Traditionally almost the oldest form of glasshouse heating was effected by coke-fired boilers to heat water which circulated in pipes on a THERMAL SYPHON SYSTEM.

For this system, large bore pipes of either 100mm or 150mm were used, made of cast iron. The boiler was at the lowest point of the system (often in a sunken boiler room), and the pipes were constructed to rise away from the boiler so that at the highest point they were about 3m above it.

The movement of water in the pipes of this system is dependent on the large BORE which produces a natural SYPHON: as hot water is less dense and lighter in weight than cold water the warmed water from the boiler rises in the pipes slowly, being replaced by cold water from the other end of the pipes which enters the boiler for reheating. So a natural circulation is produced;

More complex systems accelerate the water flow rate, use small bore pipes with gills to increase the surface area and may use very hot water in large pressurised systems.


The air usually contains about three hundred parts per million of carbon dioxide, some of this enters the leaf via the stomata and is used in photosynthesis. As the plant uses carbon dioxide during the daytime the concentration is reduced and for a glasshouse which has a full crop, the situation is often reached due to high light intensity and adequate water supply with nutrients, the only factor which reduces growth and photosynthesis is the C02 levels. This limiting factor can be overcome by using a C02 burner to increase levels during daylight hours. Photosynthesis is a process in which the rate is limited by the factor in least abundant supply. That can be water, nutrients, carbon dioxide or light intensity.

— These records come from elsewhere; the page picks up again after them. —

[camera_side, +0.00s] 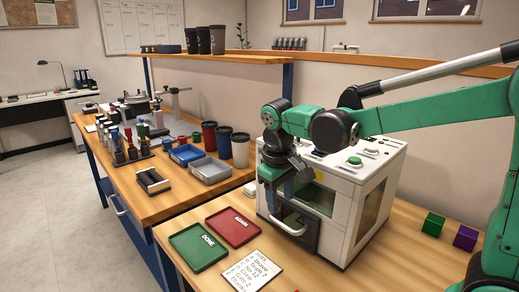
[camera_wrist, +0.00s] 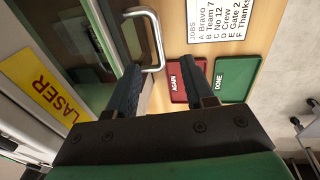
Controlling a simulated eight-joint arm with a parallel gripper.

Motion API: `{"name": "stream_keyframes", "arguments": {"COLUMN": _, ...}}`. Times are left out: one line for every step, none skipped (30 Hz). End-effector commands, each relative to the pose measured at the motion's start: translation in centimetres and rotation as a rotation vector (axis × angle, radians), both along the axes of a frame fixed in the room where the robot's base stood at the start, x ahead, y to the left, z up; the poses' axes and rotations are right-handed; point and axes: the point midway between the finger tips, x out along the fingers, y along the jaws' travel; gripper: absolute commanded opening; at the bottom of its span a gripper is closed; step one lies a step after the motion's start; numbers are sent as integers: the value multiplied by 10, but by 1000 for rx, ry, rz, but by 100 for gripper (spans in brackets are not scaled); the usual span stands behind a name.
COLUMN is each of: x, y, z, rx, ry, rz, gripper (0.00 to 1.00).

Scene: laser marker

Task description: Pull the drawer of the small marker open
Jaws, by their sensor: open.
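The small marker (camera_side: 369,194) is a white box machine with a greenish window, standing on the wooden bench. Its dark drawer front (camera_side: 309,234) is low on the face and looks flush with it. A pale bar handle (camera_side: 291,230) is on that front; a silver handle (camera_wrist: 153,30) also shows in the wrist view, with a yellow LASER label (camera_wrist: 40,85) on the machine. My gripper (camera_side: 283,203) is in front of the marker, above the handle in the side view. In the wrist view its fingers (camera_wrist: 162,68) are apart and empty, with the handle beyond their tips.
A green DONE tray (camera_side: 190,253), a red AGAIN tray (camera_side: 226,236) and a jobs card (camera_side: 252,272) lie in front of the marker. Green (camera_side: 431,223) and purple (camera_side: 466,238) blocks sit at right. Cups and bins (camera_side: 210,170) stand on the left bench.

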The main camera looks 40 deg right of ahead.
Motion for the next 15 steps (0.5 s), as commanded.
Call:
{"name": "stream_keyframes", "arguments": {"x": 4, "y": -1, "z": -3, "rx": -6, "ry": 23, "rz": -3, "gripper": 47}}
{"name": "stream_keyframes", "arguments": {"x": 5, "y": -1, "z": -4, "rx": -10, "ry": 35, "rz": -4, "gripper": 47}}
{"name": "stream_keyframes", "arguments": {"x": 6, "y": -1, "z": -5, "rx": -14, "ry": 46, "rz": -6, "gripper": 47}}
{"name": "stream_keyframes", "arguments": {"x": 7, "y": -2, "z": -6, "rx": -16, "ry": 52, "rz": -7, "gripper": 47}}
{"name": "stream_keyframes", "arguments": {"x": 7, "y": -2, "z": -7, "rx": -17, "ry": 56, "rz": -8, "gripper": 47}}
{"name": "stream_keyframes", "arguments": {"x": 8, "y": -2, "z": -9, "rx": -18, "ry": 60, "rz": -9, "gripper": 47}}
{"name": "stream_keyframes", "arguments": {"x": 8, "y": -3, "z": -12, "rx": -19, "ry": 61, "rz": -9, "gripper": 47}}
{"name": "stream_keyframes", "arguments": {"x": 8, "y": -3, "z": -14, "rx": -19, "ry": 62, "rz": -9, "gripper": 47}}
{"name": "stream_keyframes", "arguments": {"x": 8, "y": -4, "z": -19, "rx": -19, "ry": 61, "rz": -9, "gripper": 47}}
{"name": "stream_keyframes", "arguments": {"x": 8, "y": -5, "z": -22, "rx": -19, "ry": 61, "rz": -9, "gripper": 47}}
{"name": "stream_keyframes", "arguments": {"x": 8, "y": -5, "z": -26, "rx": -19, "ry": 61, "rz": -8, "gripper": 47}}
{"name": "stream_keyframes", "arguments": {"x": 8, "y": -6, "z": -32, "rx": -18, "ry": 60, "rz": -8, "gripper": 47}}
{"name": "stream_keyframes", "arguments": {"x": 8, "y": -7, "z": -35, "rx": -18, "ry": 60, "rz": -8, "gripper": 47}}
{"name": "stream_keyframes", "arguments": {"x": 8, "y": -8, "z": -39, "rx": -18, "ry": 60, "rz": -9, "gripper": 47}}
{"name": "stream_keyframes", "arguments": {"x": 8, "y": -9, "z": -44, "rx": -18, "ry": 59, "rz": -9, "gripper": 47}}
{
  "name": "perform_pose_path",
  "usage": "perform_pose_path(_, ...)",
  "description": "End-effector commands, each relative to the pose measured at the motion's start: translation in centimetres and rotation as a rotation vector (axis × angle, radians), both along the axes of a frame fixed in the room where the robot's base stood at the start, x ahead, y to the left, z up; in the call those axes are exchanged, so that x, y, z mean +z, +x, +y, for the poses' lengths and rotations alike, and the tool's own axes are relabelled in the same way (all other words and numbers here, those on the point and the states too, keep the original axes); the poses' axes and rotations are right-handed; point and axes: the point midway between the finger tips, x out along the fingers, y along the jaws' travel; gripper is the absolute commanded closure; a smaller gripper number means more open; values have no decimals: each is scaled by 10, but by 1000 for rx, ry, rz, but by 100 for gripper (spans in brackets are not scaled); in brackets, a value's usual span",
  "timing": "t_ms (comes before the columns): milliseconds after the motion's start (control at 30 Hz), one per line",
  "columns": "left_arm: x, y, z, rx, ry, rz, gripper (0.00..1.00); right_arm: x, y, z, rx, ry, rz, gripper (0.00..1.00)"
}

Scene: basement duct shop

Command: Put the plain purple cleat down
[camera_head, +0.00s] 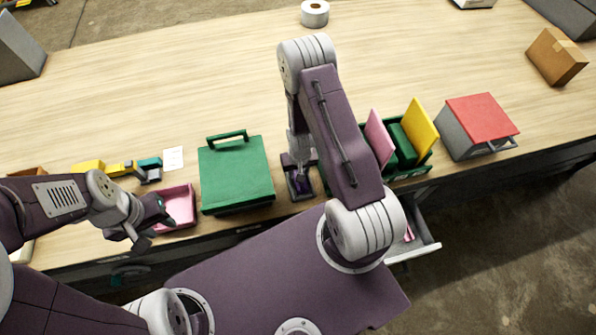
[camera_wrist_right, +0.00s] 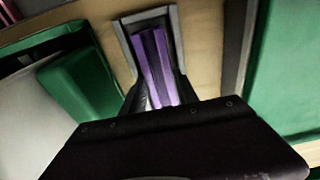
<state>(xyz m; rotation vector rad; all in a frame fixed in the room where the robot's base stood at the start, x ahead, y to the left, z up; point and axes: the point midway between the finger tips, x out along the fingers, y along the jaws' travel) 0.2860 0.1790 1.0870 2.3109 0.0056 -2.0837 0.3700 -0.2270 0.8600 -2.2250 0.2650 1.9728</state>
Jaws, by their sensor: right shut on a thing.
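The purple cleat (camera_wrist_right: 152,62) shows in the right wrist view as long purple strips between the dark fingers of my right gripper (camera_wrist_right: 155,95), which is shut on it. In the head view, the right gripper (camera_head: 299,180) points down just right of the green lidded box, with a bit of purple at its tips. A small grey-rimmed holder (camera_wrist_right: 121,38) surrounds the cleat's far end in the wrist view; I cannot tell whether the cleat touches its floor. My left gripper (camera_head: 150,216) is open and empty, beside the pink tray (camera_head: 179,207).
The green lidded box (camera_head: 236,172) stands left of the right gripper. A green rack (camera_head: 421,168) with pink and yellow panels stands right. Further right is a red-topped grey box (camera_head: 482,116). An open drawer (camera_head: 415,247) juts out below the bench edge.

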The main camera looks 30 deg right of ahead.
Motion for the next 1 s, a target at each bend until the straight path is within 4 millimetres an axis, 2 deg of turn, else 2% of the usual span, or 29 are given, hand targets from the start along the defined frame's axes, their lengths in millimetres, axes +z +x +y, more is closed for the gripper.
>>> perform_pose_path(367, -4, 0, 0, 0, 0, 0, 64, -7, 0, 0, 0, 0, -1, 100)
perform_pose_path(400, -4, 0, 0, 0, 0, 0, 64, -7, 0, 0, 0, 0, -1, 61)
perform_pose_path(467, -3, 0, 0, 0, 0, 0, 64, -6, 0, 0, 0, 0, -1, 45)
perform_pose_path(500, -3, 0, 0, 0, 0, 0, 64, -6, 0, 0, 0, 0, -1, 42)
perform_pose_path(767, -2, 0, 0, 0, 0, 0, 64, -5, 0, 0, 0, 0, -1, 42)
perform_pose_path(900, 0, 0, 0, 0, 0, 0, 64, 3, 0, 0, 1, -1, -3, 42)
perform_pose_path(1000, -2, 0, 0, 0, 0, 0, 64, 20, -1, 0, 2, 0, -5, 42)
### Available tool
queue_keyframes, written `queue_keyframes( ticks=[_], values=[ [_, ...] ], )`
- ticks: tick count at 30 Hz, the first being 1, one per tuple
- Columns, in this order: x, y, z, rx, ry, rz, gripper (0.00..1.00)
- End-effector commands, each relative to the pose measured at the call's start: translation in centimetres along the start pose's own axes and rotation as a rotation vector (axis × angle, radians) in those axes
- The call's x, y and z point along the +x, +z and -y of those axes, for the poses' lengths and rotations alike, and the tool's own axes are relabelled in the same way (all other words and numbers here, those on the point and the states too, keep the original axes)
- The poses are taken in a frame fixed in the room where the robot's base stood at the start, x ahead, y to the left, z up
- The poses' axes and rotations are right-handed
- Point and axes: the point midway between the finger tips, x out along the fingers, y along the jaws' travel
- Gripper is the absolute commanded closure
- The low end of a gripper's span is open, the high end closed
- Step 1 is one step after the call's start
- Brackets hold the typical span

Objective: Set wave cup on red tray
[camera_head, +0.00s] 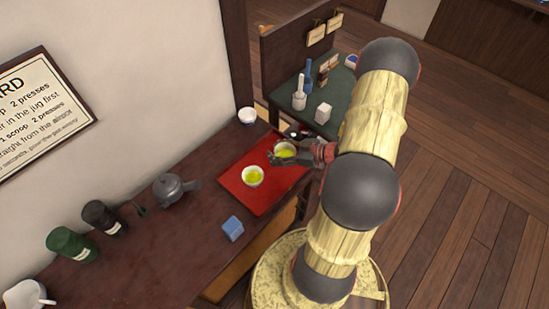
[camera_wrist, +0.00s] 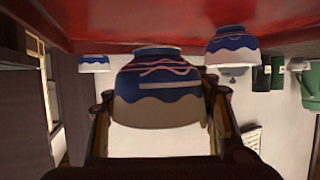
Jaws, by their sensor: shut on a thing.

Photosynthesis occurs in good light at suitable temperatures within the green parts of plants (principally the leaves) as is explained elsewhere in the course. The result in a glasshouse is that if the vents are closed the levels of carbon dioxide present (0.03% naturally) are quickly depleted and growth is dramatically but not obviously restricted.

Hence some ventilation during daylight hours is virtually an essential for all growing and leafy plants under glass. (Carbon dioxide enrichment is one way out of the need to ventilate. One of the snags of ventilation has been that the heat supplied may be lost along with the extra humidity. As heat has become an increasingly costly commodity the efforts to conserve it have also become the subject of much scrutiny and research.)

Extra C02 is usually added to raise the levels to about 0.1% which may increase growth rates of heated crops like winter lettuce quite dramatically.

Duotronic controllers take into account other factors like wind speed, relative humidity, C02 emission from C02 burners or from bulk C02 gas supplies. More sophisticated controllers can integrate a range of parameters required by the grower.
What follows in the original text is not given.